There is a second way that conditions affect each other, and that is an order effect. Order effects and carryover effects are different. Order effects vary depending on which condition comes first. Imagine that you give a math test on day 1, then on day 2 participants complete a workshop. On day 3, participants complete another math test. The effects of the workshop might be confounded by practice; participants are taking a similar math test for the second time, so they might perform better even if the workshop didn’t do anything. How do we know this is an order effect? If we swapped the two math tests, we would still have the same problem; whichever test comes first tends to have a lower score than whichever one comes second. Order effects can be solved with a technique called counterbalancing. Counterbalancing means that a random half of the participants get the conditions in the opposite order. In this example, condition 1 is “no workshop” and condition 2 is “after the workshop.” A random half of your participants (to keep it an experiment) would get condition 1 first (that is, nothing, math test, workshop, math test), and the other half of participants would get condition 2 first (that is, workshop, math test, nothing, math test).
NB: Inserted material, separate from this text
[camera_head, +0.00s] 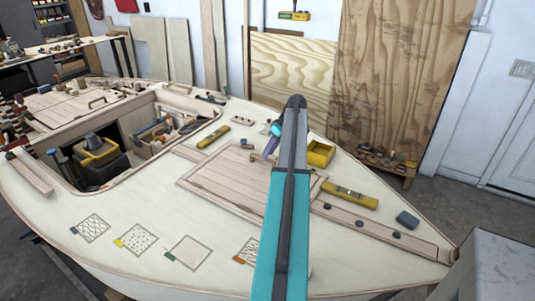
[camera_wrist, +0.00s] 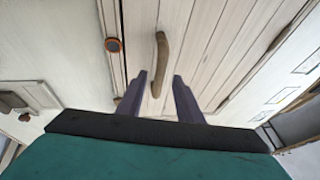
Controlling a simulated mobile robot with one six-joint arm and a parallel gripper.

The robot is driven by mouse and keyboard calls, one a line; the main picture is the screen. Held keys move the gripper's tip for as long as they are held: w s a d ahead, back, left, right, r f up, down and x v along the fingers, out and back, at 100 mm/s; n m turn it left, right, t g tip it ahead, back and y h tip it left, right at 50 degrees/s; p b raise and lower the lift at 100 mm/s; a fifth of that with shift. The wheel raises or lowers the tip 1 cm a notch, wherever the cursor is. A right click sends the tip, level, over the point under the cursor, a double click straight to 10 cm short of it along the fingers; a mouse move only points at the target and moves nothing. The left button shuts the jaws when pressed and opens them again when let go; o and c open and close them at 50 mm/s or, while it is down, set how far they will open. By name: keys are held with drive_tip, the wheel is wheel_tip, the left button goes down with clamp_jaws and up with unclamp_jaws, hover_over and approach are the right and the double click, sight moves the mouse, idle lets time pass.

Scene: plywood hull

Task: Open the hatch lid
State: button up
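The hatch lid (camera_head: 230,185) is a pale planked panel lying flat in its frame on the hull's deck, seen closed in the head view. It also fills the upper middle of the wrist view (camera_wrist: 205,45). A curved wooden handle (camera_wrist: 162,62) stands on the lid. My gripper (camera_wrist: 160,76) is open, with one dark finger on each side of the handle's near end in the picture. I cannot tell whether the fingers touch it or how high they are. In the head view my gripper (camera_head: 270,148) is over the lid's far side, and my arm hides the lid's right part.
A yellow bin (camera_head: 320,153), a yellow level (camera_head: 349,197) and a dark block (camera_head: 407,220) lie on the deck right of the lid. Another level (camera_head: 213,137) lies behind it. An open compartment with tools (camera_head: 100,155) is at the left. The deck in front has several patterned squares.

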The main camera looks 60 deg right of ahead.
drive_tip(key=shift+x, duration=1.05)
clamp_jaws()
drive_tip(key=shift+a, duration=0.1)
Counterbalancing only solves order effects. It does not solve carryover effects. If you look at this example and think that the benefits of the workshop might continue over time, then the design could have a carryover effect as well.

To summarize, there are two threats to internal validity you have to look for when doing within-subjects designs: Carryover effects and order effects. Carryover effects can only be solved by creating more space between your conditions. Order effects can be solved by using counterbalancing. As these only apply to within-subjects designs, sometimes the best solution is to use a between-subjects design, instead.